Does Queerness exist everywhere and in all times?

There is no reason to believe it doesn’t, and hasn’t, or won’t. Of course, Queerness is not one thing and it does not manifest in the same way in different contexts. However, evidence would seem to suggest that the complex phenomena that lead to a state that we currently call Queerness, is a universal in all human societies at all times. Though, of course, we can’t know this. How could we? There is also reason to believe that if Queerness, and the phenomena that lead to the state we currently call Queerness, could be stamped out, bred out, tortured out, persuaded out, threatened out, etc, then they would have been already. The Enemy has been trying very hard to do this for a very long time. They continue to try very hard. It is, I suppose, conceivable that The Enemy will work out a way to eradicate Queerness in the future — but I doubt it. Queerness (adjusted of course for terminology and context) appears to arise in all places at all times.

Are there places a Queer person cannot safely go without (attempting to) hide their Queerness?

Yes, of course there are. There are places where Queerness is punishable through legal means, for example. A very few places prohibit the entry of Queer identified people into the territory. It is more common, however, that the letter of the law states that acts of Queer sex, or acts intended to lead to Queer sex, or the promotion of ‘non-traditional lifestyles’ are punishable. Of course, this means that the spirit of the law prohibits any expression of Queerness itself. It is also pertinent to ask if it ever safe for a Queer person to go somewhere where they face punishment if they express themselves sexually. In these places, even the Queer person not engaged in sexual acts will be under suspicion, observation, and stress. There are many more places where Queerness is punishable socially. This may come in the form of lynching, violence, ridicule, ostracisation, economic marginalisation, and more.

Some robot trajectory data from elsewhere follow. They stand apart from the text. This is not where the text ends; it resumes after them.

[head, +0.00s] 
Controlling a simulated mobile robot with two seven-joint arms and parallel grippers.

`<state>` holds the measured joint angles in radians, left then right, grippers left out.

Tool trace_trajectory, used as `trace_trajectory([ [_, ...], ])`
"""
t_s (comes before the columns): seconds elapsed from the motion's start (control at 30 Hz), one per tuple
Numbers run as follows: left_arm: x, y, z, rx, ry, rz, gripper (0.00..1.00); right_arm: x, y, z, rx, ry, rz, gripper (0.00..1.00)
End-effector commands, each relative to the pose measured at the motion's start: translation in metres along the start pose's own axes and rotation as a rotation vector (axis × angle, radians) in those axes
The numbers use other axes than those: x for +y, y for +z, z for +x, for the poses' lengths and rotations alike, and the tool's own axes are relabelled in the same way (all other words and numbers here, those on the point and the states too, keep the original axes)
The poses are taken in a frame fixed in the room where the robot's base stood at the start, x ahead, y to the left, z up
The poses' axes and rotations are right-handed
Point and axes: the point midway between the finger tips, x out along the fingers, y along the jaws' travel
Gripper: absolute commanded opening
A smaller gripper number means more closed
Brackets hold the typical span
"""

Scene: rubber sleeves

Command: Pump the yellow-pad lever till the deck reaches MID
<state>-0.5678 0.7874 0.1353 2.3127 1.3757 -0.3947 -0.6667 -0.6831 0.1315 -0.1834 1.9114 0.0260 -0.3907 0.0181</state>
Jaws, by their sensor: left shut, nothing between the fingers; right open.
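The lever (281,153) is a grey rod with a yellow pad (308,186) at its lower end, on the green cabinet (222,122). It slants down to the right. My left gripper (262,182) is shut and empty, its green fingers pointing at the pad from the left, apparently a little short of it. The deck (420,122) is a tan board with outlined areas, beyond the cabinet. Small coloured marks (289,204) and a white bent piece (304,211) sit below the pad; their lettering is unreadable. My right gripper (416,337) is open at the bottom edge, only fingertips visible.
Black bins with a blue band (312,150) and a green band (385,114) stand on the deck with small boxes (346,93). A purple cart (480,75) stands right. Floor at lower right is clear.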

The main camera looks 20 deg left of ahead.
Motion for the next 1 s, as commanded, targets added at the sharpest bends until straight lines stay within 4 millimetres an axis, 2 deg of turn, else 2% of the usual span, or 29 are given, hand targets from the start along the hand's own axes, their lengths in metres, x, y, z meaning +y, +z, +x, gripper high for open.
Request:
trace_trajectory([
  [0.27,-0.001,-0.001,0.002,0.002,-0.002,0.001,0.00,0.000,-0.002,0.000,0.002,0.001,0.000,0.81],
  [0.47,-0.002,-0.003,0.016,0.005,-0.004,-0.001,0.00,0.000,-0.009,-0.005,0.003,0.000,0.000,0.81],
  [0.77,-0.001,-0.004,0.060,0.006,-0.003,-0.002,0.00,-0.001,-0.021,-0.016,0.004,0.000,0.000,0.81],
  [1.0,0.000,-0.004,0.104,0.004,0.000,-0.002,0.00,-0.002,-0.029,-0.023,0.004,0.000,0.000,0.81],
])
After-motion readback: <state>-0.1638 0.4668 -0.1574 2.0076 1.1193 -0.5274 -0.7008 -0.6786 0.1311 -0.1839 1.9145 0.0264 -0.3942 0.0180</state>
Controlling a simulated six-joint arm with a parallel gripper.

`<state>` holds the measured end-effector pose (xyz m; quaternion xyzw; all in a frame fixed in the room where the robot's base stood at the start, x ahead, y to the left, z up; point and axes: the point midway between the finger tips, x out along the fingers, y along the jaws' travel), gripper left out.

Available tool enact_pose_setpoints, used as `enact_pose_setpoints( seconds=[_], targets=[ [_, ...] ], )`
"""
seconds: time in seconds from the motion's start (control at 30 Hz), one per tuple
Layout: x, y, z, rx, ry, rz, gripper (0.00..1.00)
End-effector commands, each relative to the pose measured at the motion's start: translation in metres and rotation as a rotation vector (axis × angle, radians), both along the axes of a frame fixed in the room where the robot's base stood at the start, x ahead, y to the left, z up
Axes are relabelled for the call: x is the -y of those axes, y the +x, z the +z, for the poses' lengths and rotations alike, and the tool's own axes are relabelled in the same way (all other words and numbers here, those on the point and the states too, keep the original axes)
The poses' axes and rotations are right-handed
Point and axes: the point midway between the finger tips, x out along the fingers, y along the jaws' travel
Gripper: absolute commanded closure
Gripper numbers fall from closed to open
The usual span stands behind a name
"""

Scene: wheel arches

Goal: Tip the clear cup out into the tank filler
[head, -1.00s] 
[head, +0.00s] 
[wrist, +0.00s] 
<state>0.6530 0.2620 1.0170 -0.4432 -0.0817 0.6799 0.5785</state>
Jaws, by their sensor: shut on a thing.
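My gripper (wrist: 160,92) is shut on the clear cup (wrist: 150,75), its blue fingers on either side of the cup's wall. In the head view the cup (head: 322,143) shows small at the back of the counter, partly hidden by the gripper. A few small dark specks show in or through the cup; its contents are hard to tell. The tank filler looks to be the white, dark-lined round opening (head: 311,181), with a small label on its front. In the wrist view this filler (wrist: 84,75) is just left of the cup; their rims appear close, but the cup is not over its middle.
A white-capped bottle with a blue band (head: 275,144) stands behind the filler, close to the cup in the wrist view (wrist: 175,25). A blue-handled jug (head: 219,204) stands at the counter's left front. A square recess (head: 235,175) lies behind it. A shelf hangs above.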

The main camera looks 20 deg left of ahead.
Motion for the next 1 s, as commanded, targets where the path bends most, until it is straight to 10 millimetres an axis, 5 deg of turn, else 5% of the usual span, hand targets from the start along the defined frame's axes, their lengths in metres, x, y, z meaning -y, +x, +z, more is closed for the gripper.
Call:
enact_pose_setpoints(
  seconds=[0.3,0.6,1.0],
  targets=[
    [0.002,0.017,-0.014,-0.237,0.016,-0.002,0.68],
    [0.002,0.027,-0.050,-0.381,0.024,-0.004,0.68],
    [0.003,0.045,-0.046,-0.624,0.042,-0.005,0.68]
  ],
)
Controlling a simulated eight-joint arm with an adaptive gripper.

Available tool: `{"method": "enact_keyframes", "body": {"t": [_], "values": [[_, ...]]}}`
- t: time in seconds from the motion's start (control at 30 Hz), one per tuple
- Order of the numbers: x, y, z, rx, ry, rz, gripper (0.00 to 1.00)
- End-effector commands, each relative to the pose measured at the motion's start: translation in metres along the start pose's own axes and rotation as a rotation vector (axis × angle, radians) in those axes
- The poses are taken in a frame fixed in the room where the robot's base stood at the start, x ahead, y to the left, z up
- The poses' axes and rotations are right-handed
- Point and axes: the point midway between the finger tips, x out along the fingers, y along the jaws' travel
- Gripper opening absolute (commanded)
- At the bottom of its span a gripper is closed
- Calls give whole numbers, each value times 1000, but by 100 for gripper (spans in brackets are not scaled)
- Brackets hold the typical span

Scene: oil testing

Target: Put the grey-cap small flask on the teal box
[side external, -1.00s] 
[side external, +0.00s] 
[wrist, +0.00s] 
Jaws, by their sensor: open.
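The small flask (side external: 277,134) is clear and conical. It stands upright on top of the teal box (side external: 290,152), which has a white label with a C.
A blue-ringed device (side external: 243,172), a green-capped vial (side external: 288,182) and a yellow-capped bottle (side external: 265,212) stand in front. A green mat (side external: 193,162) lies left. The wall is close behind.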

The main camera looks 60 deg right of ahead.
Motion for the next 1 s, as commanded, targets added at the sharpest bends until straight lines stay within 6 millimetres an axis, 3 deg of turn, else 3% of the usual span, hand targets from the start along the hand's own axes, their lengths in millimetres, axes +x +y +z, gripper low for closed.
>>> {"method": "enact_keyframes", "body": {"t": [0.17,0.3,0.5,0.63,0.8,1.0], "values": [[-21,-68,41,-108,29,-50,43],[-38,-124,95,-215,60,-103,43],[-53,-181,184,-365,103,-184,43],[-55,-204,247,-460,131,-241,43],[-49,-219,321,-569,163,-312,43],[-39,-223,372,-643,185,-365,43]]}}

In these instances, it is the Queerness itself that is the thing that is punished and there is no burden whatsoever on the state or the perpetrators of the violence to provide evidence of engagement in a prohibited sexual act. So in these places, not only must the Queer person avoid any act of discoverable sexual expression, they must also hide any acts of perceivable Queer social expression. Considerable stress may be experienced in these places even if violence never materialises. Is this safe? Perhaps I should also think about the verb I am using here. ‘Go’ implies someone from the outside travelling into a place, and therefore brings with it the power dynamic of tourism or travel and the relative ability of people to cross borders. However, ‘go’ can be substituted with ‘be’ or ‘exist’ and more or less all the same arguments may apply — though there are territories that turn blind eyes to Queer identifying tourists, and even foreign residents, while routinely persecuting local Queers. Of course, Queer people live and have sex in all these places, and many do not have the option of leaving. They are not safe either. If a person cannot ‘be’ somewhere safely in all the expressions of themselves, they cannot ‘go’ there safely either, though the risks might vary for the two groups. Actually, I think it might be quicker to answer the question: Are there places a Queer person can safely go?

Can a Queer person step into the places they cannot safely ‘go’ to by imagining Queer versions of them? How?

Yes and no. ‘Step into’ is the key point here. If we are talking about physically going
to a place, then of course not. However, if ‘stepping into’ a place can have a looser meaning, then yes. So the real question here is what does it mean to meaningfully step into a place in a way that doesn’t 1) involve physically going there, and 2) doesn’t stretch the semantics of ‘step into’ beyond recognition or plausibility? This is simply something I am going to have to try. I think it will involve creating a very detailed imagination of a place with its Queerness on the surface and expressed which essentially is what the whole of this project is about. I can imagine there are two main ways: 1) Quantum realities, 2) Fictionalised elsewhens. 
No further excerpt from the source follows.